[Stored dataset items]
::::

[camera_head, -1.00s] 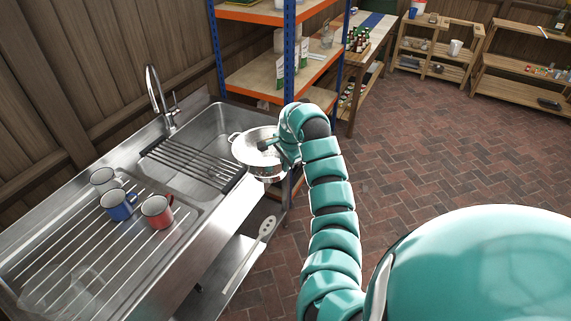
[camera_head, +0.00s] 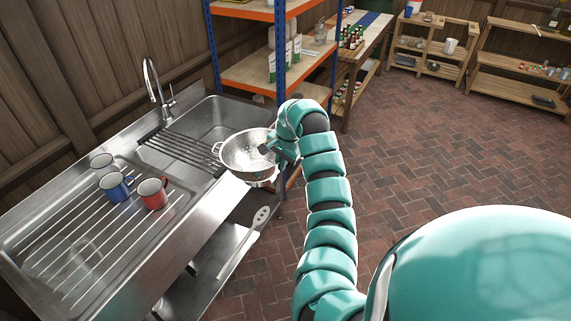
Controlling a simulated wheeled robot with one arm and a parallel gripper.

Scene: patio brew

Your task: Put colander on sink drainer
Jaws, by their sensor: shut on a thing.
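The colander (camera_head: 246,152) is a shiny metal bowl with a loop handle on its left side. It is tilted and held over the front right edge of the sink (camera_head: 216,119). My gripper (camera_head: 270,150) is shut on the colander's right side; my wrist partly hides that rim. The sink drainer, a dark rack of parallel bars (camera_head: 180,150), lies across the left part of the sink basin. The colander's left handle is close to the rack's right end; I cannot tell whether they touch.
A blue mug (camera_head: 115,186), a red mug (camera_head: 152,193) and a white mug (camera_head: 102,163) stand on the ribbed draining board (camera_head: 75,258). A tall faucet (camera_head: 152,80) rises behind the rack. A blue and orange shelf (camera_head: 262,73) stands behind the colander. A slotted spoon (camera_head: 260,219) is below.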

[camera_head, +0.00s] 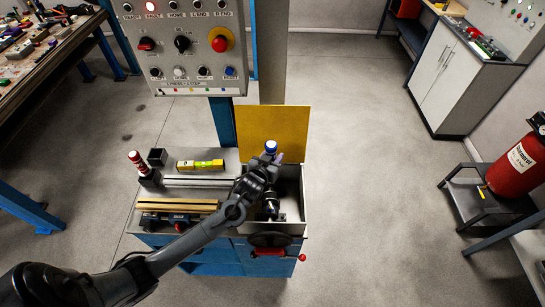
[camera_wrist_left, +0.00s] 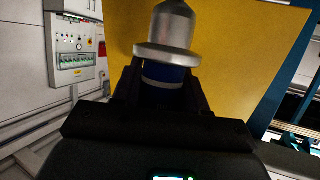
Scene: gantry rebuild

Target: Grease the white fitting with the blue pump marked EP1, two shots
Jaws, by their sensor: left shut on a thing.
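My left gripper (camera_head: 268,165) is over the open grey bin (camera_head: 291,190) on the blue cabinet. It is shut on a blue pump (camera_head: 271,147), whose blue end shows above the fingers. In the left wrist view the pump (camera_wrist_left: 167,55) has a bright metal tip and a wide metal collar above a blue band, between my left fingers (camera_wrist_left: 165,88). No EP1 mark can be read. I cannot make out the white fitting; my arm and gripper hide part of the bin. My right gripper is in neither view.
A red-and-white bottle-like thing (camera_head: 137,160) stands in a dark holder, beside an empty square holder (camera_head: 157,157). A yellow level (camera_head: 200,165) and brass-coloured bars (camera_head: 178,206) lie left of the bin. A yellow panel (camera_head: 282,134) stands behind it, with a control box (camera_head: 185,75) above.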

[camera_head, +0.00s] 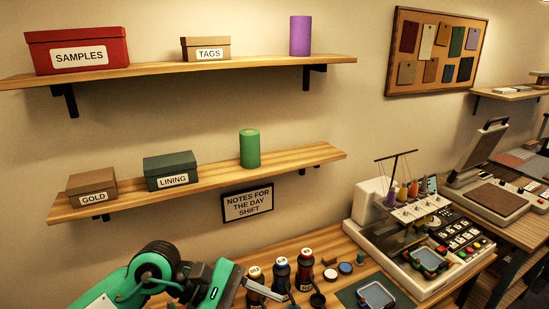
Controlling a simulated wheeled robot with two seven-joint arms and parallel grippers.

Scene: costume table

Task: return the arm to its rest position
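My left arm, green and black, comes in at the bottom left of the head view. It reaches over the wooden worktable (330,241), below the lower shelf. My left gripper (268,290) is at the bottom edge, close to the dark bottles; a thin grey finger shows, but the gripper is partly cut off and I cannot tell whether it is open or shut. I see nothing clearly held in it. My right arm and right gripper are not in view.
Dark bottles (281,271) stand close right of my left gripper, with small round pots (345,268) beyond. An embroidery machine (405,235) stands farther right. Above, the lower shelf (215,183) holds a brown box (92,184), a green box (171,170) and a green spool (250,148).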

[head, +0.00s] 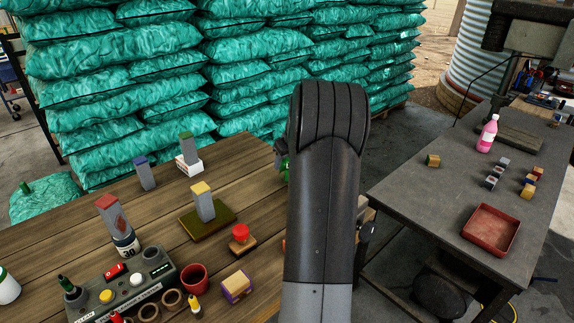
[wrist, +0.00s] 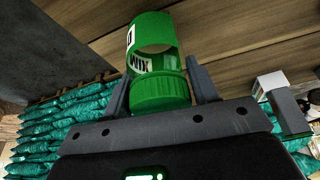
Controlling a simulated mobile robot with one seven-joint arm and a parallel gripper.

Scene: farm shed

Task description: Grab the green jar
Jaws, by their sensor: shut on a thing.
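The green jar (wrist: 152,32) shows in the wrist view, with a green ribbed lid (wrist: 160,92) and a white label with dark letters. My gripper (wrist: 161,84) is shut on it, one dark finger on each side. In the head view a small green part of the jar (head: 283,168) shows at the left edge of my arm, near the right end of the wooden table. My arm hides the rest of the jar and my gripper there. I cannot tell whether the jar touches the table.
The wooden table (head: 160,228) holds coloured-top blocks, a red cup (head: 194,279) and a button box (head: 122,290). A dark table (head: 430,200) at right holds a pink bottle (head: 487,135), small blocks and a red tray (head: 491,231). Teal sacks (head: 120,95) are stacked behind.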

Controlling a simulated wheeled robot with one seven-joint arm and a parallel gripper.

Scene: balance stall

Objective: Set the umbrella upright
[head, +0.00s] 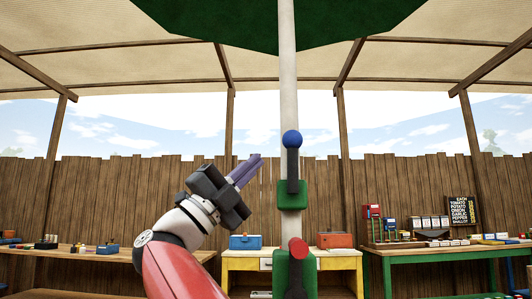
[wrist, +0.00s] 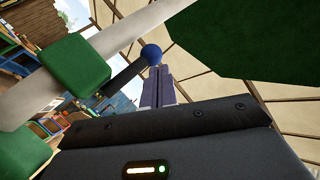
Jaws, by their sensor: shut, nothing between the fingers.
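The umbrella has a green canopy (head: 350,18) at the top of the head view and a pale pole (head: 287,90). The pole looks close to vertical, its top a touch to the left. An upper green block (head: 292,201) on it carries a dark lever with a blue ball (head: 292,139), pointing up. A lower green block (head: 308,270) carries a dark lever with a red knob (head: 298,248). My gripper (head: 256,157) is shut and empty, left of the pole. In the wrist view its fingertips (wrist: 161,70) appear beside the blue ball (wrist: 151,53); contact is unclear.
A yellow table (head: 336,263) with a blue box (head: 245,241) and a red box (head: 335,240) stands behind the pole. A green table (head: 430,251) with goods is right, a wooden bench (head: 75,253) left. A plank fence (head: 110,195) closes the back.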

::::

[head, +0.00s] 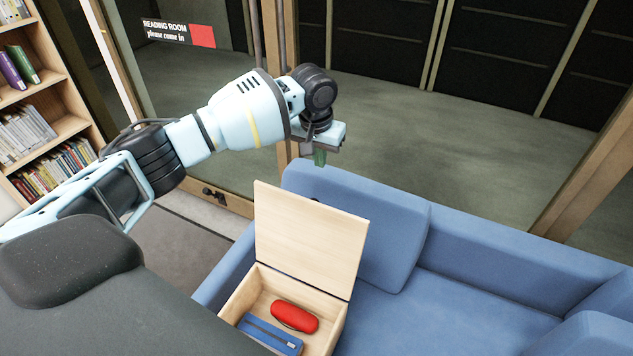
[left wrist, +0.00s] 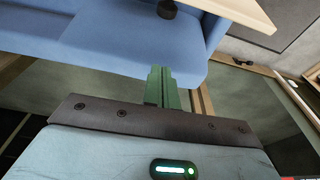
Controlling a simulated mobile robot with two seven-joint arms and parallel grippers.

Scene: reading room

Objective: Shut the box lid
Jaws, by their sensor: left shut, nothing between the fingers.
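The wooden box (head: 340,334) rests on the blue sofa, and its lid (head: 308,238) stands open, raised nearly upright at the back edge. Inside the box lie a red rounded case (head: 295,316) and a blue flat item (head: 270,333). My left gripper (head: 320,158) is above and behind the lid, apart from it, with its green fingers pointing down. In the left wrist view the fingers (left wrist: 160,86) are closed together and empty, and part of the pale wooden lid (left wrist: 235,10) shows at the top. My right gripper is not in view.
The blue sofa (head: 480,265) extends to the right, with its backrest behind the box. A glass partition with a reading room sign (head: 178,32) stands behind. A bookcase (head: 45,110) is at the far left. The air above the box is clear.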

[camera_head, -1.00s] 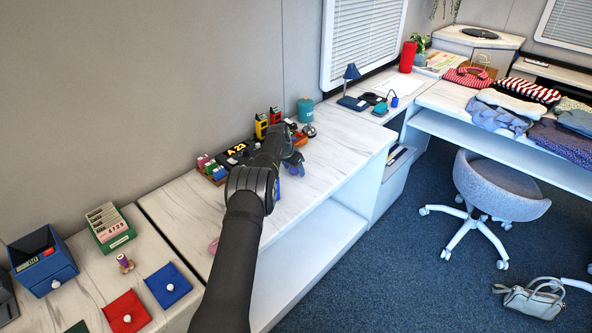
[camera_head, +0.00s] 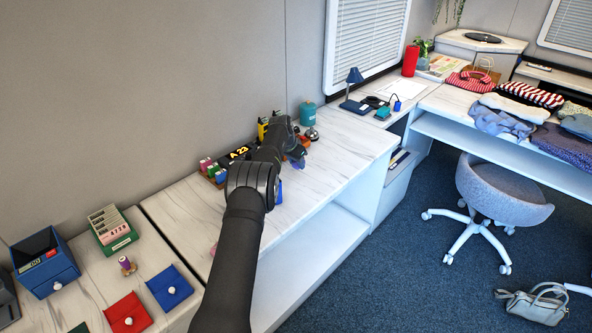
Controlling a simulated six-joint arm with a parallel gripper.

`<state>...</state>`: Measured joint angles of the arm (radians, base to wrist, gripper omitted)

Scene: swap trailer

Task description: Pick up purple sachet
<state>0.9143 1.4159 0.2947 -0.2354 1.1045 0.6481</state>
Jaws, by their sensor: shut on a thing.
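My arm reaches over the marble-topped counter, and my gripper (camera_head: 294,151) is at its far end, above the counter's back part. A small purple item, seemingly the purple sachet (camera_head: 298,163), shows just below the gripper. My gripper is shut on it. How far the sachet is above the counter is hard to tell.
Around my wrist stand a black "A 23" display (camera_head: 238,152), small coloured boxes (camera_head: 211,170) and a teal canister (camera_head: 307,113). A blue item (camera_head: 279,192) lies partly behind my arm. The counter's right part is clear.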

::::

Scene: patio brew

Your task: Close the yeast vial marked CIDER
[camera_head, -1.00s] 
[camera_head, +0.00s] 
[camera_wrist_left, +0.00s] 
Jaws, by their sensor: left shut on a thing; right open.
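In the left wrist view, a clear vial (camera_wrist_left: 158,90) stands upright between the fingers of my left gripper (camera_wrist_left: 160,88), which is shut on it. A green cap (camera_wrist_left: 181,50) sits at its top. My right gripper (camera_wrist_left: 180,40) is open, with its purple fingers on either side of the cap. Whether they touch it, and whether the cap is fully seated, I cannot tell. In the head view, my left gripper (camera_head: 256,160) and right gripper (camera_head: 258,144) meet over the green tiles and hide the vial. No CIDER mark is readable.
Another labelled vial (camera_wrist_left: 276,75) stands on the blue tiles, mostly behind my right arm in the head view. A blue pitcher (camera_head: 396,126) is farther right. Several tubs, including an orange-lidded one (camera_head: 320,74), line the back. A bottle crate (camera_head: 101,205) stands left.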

::::

**Aim of the task**: Reproduce exactly the section that begins with the line containing "Controlling a simulated wheeled robot with one arm" and ends with the line containing "Target: Grease the". Both boundary lines belong in the copy, but pictures do not.

**Correct result**:
Controlling a simulated wheeled robot with one arm and a parallel gripper.

Scene: patio brew

Your task: Put colander on sink drainer
Jaws, by their sensor: shut on a thing.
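The colander (camera_head: 246,152) is a shiny metal bowl with a loop handle on its left side. It is tilted and held over the front right edge of the sink (camera_head: 216,119). My gripper (camera_head: 270,150) is shut on the colander's right side; my wrist partly hides that rim. The sink drainer, a dark rack of parallel bars (camera_head: 180,150), lies across the left part of the sink basin. The colander's left handle is close to the rack's right end; I cannot tell whether they touch.
A blue mug (camera_head: 115,186), a red mug (camera_head: 152,193) and a white mug (camera_head: 102,163) stand on the ribbed draining board (camera_head: 75,258). A tall faucet (camera_head: 152,80) rises behind the rack. A blue and orange shelf (camera_head: 262,73) stands behind the colander. A slotted spoon (camera_head: 260,219) is below.

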[camera_head, +0.00s] 
[camera_wrist_left, +0.00s] 
Scene: gantry rebuild

Target: Grease the white fitting with the blue pump marked EP1, two shots

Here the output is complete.